MLAE: Masked LoRA Experts for Visual Parameter-Efficient Fine-Tuning
Junjie Wang, Guangjing Yang, Wentao Chen, Huahui Yi, Xiaohu Wu, Zhouchen Lin, Qicheng Lao
TL;DR
MLAE tackles parameter redundancy in visual PEFT by decomposing LoRA updates into independent rank-1 experts and applying adaptive, expert-level masking to promote diverse, anisotropic learning. Through cellular decomposition and various masking regimes, especially stochastic masking with uniform dropout, MLAE reduces parameter similarity among experts and achieves state-of-the-art averages on VTAB-1k ($78.8\%$) and FGVC ($90.9\%$) with roughly half the trainable parameters. Analyses of attention maps and cosine similarity support a more diverse and specialized feature learning among experts. The work offers practical improvements for efficient fine-tuning of vision transformers and provides code for reproducibility.
Abstract
In response to the challenges posed by the extensive parameter updates required for full fine-tuning of large-scale pre-trained models, parameter-efficient fine-tuning (PEFT) methods, exemplified by Low-Rank Adaptation (LoRA), have emerged. LoRA simplifies the fine-tuning process but may still struggle with a certain level of redundancy in low-rank matrices and limited effectiveness from merely increasing their rank. To address these issues, a natural idea is to enhance the independence and diversity of the learning process for the low-rank matrices. Therefore, we propose Masked LoRA Experts (MLAE), an innovative approach that applies the concept of masking to visual PEFT. Our method incorporates a cellular decomposition strategy that transforms a low-rank matrix into independent rank-1 submatrices, or "experts", thus enhancing independence.

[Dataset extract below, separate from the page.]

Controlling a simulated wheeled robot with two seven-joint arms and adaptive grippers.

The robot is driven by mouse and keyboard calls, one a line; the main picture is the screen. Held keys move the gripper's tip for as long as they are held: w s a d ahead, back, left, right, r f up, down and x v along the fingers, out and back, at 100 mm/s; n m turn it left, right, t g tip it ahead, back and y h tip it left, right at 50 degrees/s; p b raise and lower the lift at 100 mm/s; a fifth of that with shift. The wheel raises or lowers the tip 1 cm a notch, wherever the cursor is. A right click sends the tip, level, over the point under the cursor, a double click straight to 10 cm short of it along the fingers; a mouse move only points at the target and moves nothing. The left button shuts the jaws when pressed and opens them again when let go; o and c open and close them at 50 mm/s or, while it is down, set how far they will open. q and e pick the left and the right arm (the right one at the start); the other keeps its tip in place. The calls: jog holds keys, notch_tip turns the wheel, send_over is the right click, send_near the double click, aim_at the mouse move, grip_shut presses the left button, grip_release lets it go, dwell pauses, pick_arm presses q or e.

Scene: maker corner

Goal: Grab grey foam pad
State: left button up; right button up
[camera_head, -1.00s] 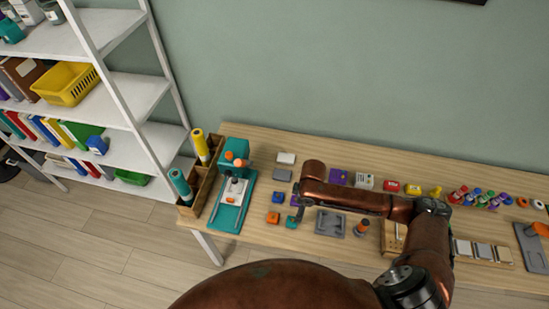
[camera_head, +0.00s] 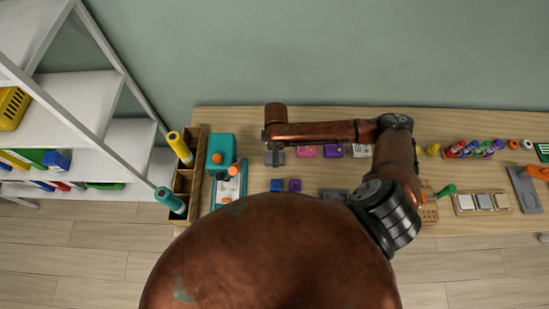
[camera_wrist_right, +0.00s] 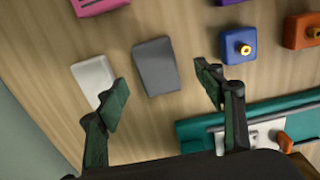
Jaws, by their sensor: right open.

Additionally, we introduce a binary mask matrix that selectively activates these experts during training to promote more diverse and anisotropic learning, based on expert-level dropout strategies. Our investigations reveal that this selective activation not only enhances performance but also fosters a more diverse acquisition of knowledge with a marked decrease in parameter similarity among MLAE, significantly boosting the quality of the model. Remarkably, MLAE achieves new state-of-the-art (SOTA) performance with an average accuracy score of 78.8% on the VTAB-1k benchmark and 90.9% on the FGVC benchmark, surpassing the previous SOTA result by an average of 0.8% on both benchmarks with approximately half parameters. Our code is available at https://github.com/jie040109/MLAE.